Are securities over-inflated largely because of central government policies?
*CNBC, by Lawrence Delevingne, December 3, 2012
”Bill Gross, co-head of the world’s largest bond manager, repeated his call that interest rates would remain low for at least two more years.
‘Our primary thrust has been to focus on what we are most (although not totally) confident about, that the Fed will hold policy rates stable until 2016 or beyond,’ Gross, co-chief investment officer of $1.97 trillion Pimco, wrote in a monthly note to clients Tuesday.
Gross made a similar pronouncement in July and has so far been right — interest rates are still near zero. At the same time, Pimco’s largest mutual fund, the $247 billion Total Return Fund Class A, has struggled this year relative to other asset classes, especially stocks. It’s down 3.2 percent year to date through November.
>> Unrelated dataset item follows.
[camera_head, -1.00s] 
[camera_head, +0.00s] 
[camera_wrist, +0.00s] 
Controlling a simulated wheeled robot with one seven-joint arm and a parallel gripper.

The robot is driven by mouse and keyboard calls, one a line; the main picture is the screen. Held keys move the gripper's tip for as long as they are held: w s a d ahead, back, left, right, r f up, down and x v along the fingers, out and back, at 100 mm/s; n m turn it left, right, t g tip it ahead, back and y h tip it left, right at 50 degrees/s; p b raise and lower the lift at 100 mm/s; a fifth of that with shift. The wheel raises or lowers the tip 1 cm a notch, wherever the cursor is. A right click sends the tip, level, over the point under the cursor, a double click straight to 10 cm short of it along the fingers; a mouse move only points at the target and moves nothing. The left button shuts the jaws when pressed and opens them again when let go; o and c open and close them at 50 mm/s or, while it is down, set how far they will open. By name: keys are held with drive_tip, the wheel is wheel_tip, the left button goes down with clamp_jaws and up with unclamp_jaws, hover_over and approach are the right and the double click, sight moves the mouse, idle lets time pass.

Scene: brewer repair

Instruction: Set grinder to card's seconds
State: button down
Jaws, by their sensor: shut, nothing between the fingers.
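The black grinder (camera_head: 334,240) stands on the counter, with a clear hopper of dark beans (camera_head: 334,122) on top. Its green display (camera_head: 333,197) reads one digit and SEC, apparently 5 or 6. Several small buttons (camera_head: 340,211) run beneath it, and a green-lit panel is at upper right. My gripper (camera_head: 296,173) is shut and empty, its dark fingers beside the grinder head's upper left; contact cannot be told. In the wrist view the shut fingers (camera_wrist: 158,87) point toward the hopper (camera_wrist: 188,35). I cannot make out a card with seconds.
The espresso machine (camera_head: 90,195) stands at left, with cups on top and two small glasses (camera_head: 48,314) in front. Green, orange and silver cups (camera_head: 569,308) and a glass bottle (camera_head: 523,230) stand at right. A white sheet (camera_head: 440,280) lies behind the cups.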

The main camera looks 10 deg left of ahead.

Gross warned that investors are putting money in risky assets that have gained in value largely because of central government policies.
‘Investors are all playing the same dangerous game that depends on a near perpetual policy of cheap financing and artificially low interest rates in a desperate gamble to promote growth,’ he wrote.
Gross said global economies and their ‘artificially priced’ markets are ‘increasingly at risk.’ But he compared their eventual unwinding to the shape of an eagle’s wings as opposed to a ‘T’ shape. In short, deleveraging will likely occur gradually not suddenly.”